Transcribe the records below exactly, from their first line through the line containing "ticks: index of". Omit every line after it.

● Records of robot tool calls

-- Begin --

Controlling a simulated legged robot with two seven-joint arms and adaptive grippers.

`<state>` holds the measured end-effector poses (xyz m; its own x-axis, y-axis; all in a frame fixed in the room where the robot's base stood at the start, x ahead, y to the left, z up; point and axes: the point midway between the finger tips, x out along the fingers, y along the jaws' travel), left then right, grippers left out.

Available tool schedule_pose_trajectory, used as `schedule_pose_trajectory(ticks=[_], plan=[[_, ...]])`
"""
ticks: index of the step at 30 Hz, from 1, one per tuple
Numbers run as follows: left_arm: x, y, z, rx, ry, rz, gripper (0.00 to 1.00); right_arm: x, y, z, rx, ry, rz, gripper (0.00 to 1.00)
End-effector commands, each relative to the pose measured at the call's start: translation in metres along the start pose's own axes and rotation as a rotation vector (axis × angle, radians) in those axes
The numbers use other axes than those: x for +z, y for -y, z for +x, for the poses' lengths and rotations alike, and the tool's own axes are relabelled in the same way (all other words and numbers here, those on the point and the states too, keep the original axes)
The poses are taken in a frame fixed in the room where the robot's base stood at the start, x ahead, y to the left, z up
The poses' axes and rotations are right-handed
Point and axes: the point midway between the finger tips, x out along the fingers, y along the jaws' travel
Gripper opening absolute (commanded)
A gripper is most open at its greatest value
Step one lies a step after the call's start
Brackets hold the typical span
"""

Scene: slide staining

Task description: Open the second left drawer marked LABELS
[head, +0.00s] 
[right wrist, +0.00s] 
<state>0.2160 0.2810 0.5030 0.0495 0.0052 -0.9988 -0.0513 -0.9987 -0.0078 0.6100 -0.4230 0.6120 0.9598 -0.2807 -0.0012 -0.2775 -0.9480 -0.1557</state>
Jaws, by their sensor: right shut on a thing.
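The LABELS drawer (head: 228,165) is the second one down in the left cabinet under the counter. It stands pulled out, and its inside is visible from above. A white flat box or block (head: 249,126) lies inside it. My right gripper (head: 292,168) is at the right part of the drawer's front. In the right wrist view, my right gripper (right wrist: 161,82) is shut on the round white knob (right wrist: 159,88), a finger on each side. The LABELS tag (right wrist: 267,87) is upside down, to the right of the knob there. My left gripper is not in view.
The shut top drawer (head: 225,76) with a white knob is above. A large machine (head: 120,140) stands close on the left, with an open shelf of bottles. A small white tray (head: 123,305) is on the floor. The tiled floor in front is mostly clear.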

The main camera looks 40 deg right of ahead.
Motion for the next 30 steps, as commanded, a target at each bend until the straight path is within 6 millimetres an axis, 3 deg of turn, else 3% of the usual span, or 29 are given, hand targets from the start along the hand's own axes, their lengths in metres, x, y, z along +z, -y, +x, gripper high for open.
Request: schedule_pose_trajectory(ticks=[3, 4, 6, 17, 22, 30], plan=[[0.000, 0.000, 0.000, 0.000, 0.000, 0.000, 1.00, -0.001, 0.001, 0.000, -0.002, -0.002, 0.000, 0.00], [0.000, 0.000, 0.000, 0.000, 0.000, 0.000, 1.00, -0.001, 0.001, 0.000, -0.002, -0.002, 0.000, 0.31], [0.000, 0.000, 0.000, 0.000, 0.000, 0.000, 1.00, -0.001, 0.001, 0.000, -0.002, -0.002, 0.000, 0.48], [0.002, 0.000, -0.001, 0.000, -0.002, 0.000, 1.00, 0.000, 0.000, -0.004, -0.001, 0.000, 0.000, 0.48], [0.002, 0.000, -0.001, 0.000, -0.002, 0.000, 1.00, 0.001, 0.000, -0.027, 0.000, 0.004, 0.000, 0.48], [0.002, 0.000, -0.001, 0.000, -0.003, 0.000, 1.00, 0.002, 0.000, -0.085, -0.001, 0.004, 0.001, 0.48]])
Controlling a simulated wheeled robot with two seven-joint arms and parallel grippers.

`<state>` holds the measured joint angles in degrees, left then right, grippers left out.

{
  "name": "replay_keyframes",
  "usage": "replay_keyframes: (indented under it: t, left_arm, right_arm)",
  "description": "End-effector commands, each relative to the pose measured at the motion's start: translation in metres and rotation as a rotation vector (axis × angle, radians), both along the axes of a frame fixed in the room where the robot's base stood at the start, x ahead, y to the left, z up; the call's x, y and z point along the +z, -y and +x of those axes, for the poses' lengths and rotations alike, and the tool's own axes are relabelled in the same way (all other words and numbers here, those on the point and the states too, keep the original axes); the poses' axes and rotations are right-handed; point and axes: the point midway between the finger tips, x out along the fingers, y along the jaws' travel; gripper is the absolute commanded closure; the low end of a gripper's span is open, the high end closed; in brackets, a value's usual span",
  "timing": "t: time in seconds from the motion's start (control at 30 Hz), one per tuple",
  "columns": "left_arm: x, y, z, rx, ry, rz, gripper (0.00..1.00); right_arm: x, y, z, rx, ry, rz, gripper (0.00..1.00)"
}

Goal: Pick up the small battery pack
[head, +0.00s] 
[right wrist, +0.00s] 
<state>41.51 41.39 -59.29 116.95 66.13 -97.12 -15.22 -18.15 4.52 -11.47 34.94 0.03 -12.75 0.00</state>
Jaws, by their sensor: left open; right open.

-- End --

● Answer to the task
Controlling a simulated legged robot with two seven-joint arms and adaptive grippers.

`<state>` holds the measured end-effector poses (xyz m; its own x-axis, y-axis; all in a frame fixed in the room where the robot's base stood at the start, x ahead, y to the left, z up; point and axes: the point midway between the finger tips, x out along the fingers, y along the jaws' travel), left then right, grippers left out.

Available tool schedule_pose_trajectory, used as `schedule_pose_trajectory(ticks=[_], plan=[[_, ...]])`
"""
ticks: index of the step at 30 Hz, from 1, one per tuple

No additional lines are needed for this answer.